_Exercise requirements_
Quote the full listing word for word.

_Data shown_
******************************
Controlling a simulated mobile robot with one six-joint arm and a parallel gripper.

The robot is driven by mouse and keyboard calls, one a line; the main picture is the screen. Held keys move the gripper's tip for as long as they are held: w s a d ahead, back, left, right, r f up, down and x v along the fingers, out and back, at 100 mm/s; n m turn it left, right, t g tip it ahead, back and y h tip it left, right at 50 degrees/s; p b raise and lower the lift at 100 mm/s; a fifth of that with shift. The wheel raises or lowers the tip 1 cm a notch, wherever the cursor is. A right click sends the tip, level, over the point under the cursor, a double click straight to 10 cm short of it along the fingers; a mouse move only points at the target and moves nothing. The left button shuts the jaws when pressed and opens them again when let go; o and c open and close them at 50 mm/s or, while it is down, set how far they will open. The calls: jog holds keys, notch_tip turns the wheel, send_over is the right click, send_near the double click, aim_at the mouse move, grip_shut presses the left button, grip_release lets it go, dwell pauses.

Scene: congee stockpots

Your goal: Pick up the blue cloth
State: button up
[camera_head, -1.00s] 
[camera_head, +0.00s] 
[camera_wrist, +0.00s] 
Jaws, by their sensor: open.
******************************
_Answer for the task_
Controlling a simulated mobile robot with one six-joint arm and a parallel gripper.

The robot is driven by mouse and keyboard calls, one a line; the main picture is the screen. Held keys move the gripper's tip for as long as they are held: w s a d ahead, back, left, right, r f up, down and x v along the fingers, out and back, at 100 mm/s; n m turn it left, right, t g tip it ahead, back and y h tip it left, right at 50 degrees/s; p b raise and lower the lift at 100 mm/s; a fifth of that with shift. The wheel raises or lowers the tip 1 cm a notch, wherever the cursor is. A right click sends the tip, level, over the point under the cursor, a double click straight to 10 cm short of it along the fingers; a mouse move only points at the target and moves nothing. The left button shuts the jaws when pressed and opens them again when let go; o and c open and close them at 50 mm/s or, while it is down, set how far they will open. The calls: jog holds keys, notch_tip turns the wheel, send_over is the right click, send_near the double click, aim_at the mouse move, grip_shut presses the left button, grip_release lets it go, dwell pauses.

Scene: congee stockpots

Your goal: Pick up the blue cloth
State: button up
[camera_head, -1.00s] 
[camera_head, +0.00s] 
[camera_wrist, +0.00s] 
Jaws, by their sensor: open.

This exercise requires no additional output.